Dirks, chancellor since 2013, said the university must adjust to a “new normal” financial situation. State funding as a share of the school operating budget might rise or fall a bit from one year to the next, he told reporters, but the current level of financial support seems more or less “here to stay.” Dirks said the school seeks more “self-reliance.”
“This endeavor must not be interpreted as an abandonment of our commitment to a public mission nor to our efforts to advocate for increased public funding for higher education,” he wrote.
Dirks did not specify how the university will cut spending. He pledged to consult with faculty, UC President Janet Napolitano and other stakeholders, including staff, students and alumni.

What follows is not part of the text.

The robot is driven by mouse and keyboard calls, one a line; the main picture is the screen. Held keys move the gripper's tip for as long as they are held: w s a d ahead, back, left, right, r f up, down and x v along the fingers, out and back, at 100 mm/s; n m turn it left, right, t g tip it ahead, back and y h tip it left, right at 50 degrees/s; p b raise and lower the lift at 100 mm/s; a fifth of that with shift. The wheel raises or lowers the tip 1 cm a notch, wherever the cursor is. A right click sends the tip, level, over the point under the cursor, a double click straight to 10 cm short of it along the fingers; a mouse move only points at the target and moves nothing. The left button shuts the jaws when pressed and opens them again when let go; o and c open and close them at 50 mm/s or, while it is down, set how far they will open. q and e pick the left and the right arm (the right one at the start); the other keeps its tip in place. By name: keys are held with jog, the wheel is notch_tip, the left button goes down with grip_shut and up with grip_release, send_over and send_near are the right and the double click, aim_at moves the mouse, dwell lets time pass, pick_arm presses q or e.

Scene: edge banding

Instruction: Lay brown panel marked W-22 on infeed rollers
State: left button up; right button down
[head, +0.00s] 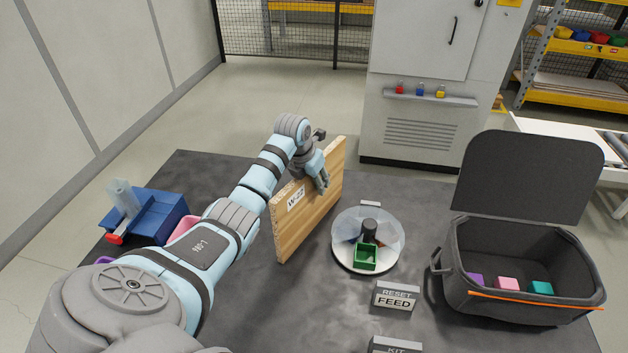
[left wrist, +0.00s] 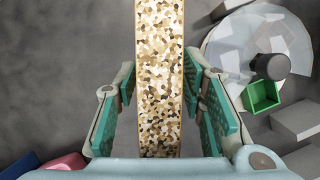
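The tan-brown wooden panel (head: 300,219) stands on edge above the dark table, its white label reading W-22. My left gripper (head: 319,177) is at its upper edge, with a finger against the labelled face. In the left wrist view the panel's speckled edge (left wrist: 159,80) runs between the teal finger pads of the left gripper (left wrist: 160,100), which lie close on both sides, so it looks shut on the panel. I cannot tell whether the lower edge touches the table. Grey rollers (head: 616,146) show partly at the far right edge. My right gripper is not in view.
A round clear-lidded tray (head: 345,256) with a green box stands right of the panel. An open dark bin (head: 460,292) with coloured blocks is further right. A blue box (head: 165,217) is at left. A FEED sign (head: 395,298) is in front; a grey cabinet (head: 425,70) stands behind.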

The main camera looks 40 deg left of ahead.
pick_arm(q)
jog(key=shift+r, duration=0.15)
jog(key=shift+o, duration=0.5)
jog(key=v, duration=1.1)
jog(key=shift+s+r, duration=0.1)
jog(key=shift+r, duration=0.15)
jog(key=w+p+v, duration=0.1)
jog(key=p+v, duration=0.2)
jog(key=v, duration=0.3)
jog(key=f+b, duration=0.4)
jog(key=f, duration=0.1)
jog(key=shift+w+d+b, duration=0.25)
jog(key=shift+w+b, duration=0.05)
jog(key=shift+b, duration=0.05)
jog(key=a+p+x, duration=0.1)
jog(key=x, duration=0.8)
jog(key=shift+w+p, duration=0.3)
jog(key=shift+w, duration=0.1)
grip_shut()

Napolitano, who oversees the system, said Berkeley’s fiscal situation is unlike what the other nine UC campuses face.
“The budget challenge they are addressing resulted from a variety of factors, some being well-intentioned campus choices made over time, and others being the financial pressures faced by many universities nationally,” Napolitano said in a statement. “While other UC campuses are not facing the budget challenge that UC-Berkeley is confronting, I trust that the strategic framework process and the lessons learned from it will be useful to all of the University of California.”

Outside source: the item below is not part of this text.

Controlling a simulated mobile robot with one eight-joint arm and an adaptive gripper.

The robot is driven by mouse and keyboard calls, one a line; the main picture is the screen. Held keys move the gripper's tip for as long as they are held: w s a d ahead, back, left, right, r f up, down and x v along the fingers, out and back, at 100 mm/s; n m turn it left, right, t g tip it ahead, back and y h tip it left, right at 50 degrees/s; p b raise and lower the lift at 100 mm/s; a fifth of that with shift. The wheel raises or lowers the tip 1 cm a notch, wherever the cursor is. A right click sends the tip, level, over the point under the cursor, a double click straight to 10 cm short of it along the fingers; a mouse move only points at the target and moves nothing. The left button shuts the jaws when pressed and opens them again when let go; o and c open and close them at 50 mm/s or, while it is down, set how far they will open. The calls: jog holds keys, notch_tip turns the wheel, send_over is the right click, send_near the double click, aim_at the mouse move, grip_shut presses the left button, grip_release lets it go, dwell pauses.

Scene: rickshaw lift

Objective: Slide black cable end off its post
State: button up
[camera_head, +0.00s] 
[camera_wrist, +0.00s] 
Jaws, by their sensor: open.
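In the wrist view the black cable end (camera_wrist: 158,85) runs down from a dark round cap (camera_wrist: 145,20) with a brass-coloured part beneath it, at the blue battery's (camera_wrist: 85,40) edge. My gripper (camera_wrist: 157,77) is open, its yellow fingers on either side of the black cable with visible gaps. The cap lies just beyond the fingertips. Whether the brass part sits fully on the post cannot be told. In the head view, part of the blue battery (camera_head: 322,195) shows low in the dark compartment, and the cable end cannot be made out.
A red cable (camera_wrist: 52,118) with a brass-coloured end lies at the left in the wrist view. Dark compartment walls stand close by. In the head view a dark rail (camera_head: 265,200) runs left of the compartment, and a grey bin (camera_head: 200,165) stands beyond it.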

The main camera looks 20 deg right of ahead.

Among the steps Dirks outlined were:
- Evaluating the university workforce and staffing levels, seeking to reduce administrative overlap
- Improving support for teaching and research
- Expanding fundraising capacity and alumni outreach
- Raising revenue through use of the Berkeley “brand,” land and other assets
- Working with the Academic Senate and others to redesign academic units, with the possibility that some could be strengthened, some narrowed to a special focus and others merged or rearranged
- Expanding online offerings and extension courses, as well as professional and other master’s degree programs that earn revenue
- Scrutinizing the widening gap between athletics revenue and expenses. Dirks said the school is pursuing “major opportunities to increase revenues and donor support for scholarships” and looking to cut expenses.